EVERYONE knows Lyme Regis lifeboat crew is up for a challenge - but their latest isn't directly about saving lives.

This time the team have risen to the challenge of helping the RNLI's iconic yellow welly on its journey around the south coast from Portishead to Harwich, via the 65 lifeboat stations along the way.

The illuminated welly's 31-day fundraising journey throughout May is supposed to take any and all means possible - the more unusual the better, imagination the only limit.

It wasn't just a case of 'pass the welly' though, crew member Seb Cope, helped by RNLI mascot Stormy Stan, met more than 100 pupils from St Michael's School in Lyme Regis .

The illuminated welly is being relayed all along the south-west coast as part of the RNLI’s Mayday fundraising campaign during which the charity hopes to raise £750,000 towards the cost of the kit lifeboat crews have to wear.

Members of the Sidmouth branch of the RNLI brought the welly to Lyme in a 1967 S-type Jaguar. It was delivered to pupils at St.Michael’s School and they handed it over to lifeboat crew member Seb Cope who arrived at the school on his penny farthing bike with the RNLI mascot Stormy Stan.
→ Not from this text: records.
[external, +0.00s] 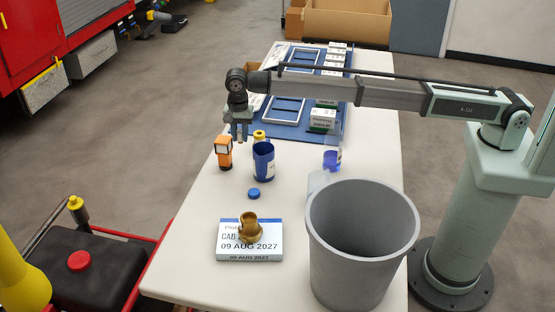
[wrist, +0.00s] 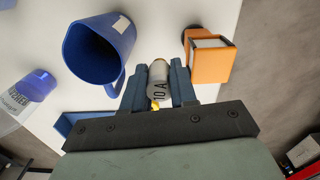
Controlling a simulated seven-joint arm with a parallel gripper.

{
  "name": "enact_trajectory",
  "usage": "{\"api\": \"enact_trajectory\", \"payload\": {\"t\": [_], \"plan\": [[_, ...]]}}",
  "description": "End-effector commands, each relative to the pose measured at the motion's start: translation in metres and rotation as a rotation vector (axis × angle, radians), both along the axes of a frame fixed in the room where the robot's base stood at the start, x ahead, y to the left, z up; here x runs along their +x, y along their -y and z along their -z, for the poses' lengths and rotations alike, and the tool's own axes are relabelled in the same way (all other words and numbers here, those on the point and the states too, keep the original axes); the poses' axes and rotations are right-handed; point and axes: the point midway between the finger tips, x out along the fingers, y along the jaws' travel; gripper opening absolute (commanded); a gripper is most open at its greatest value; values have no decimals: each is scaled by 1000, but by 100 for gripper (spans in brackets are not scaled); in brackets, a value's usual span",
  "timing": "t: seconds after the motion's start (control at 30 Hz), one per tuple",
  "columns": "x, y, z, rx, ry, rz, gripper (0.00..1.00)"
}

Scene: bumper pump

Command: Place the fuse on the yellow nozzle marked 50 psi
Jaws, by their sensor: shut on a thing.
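My gripper (wrist: 157,82) is shut on the fuse (wrist: 158,80), a pale cylinder with a metal end and the marking "10 A". In the external view my gripper (external: 239,134) points down above the table, left of the blue mug. A brass-yellow nozzle-like piece (external: 249,229) stands on a white dated box in front. A small yellow-topped item (external: 260,135) stands behind the mug, partly hidden. A yellow bit also shows beside the fuse in the wrist view (wrist: 155,105). I cannot read "50 psi" on any of them.
The blue mug (external: 263,161) and orange-and-white item (external: 223,152) stand close to my gripper. A blue cap (external: 253,193) lies in front. A large grey bin (external: 362,232) stands at the right. The left front table (external: 185,245) is clear.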

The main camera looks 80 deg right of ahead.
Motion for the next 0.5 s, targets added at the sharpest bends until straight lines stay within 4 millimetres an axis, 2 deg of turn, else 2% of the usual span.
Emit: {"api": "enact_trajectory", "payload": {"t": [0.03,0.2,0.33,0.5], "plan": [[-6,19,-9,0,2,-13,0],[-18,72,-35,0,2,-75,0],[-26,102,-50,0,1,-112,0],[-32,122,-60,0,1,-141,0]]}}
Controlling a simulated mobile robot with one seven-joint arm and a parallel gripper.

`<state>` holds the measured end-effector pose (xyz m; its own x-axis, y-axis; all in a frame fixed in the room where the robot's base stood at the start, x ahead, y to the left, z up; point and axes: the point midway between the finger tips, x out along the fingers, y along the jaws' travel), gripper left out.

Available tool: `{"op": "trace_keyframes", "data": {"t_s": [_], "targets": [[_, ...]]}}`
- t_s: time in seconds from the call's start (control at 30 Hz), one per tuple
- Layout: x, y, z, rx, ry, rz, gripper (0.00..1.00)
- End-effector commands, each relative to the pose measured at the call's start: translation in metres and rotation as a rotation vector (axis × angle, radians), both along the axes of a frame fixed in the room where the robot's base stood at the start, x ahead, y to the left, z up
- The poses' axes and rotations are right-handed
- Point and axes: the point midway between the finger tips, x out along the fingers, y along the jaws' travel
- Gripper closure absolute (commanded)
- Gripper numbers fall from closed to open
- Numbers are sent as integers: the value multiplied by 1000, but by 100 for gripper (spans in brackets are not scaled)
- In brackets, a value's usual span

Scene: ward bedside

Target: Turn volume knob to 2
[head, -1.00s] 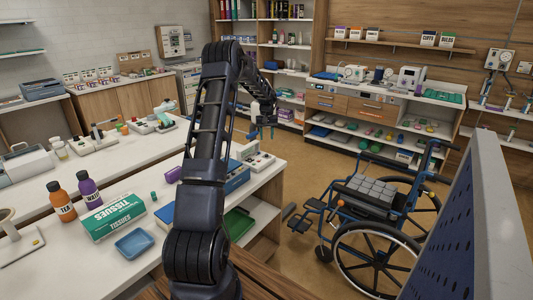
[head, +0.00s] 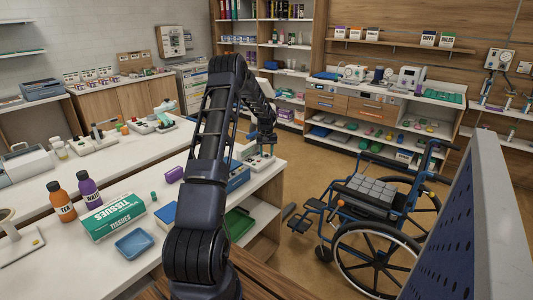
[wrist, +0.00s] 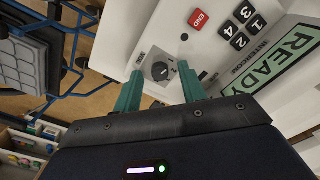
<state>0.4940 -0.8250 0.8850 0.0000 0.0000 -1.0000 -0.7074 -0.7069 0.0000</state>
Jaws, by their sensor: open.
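The volume knob (wrist: 160,71) is a dark round dial on a white device (wrist: 130,35) in the wrist view. A small label and marks surround it, too small to read surely. My gripper (wrist: 160,73) has two green fingers, open, one on each side of the knob in the picture. I cannot tell whether they touch it or how far above it they are. In the head view my gripper (head: 264,143) is over the white device (head: 258,160) at the counter's right end, and the knob cannot be made out there.
On the device are a red END button (wrist: 198,20), dark number keys (wrist: 240,26) and a green READY display (wrist: 295,55). A blue box (head: 237,178) stands near it. The wheelchair (head: 375,205) is on the floor to the right.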

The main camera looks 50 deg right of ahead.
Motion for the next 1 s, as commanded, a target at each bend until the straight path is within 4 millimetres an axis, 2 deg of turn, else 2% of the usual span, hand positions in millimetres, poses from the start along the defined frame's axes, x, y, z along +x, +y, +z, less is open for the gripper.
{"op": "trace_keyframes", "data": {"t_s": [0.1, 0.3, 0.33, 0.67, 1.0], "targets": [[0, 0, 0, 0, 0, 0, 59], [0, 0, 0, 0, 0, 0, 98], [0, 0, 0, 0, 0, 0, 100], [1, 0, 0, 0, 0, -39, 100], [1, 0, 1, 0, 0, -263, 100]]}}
Seb and Stan then took the welly to Lyme Regis lifeboat station.

On Saturday the welly was taken by the Lyme Regis lifeboat crew to Portland Bill where it was handed over to the three-masted tallship TS Pelican and later collected by RNLI volunteers from Weymouth to continue its journey.

The RNLI volunteers provide a 24-hour search and rescue service around the United Kingdom and Republic of Ireland coasts. The RNLI operates more than 230 lifeboat stations in the UK and Ireland and has more than 100 lifeguard units on beaches around the UK. The RNLI is independent of Coastguard and government and depends on voluntary donations and legacies to maintain its rescue service. Since the RNLI was founded in 1824 its lifeboat crews and lifeguard have saved more than 137,000 lives.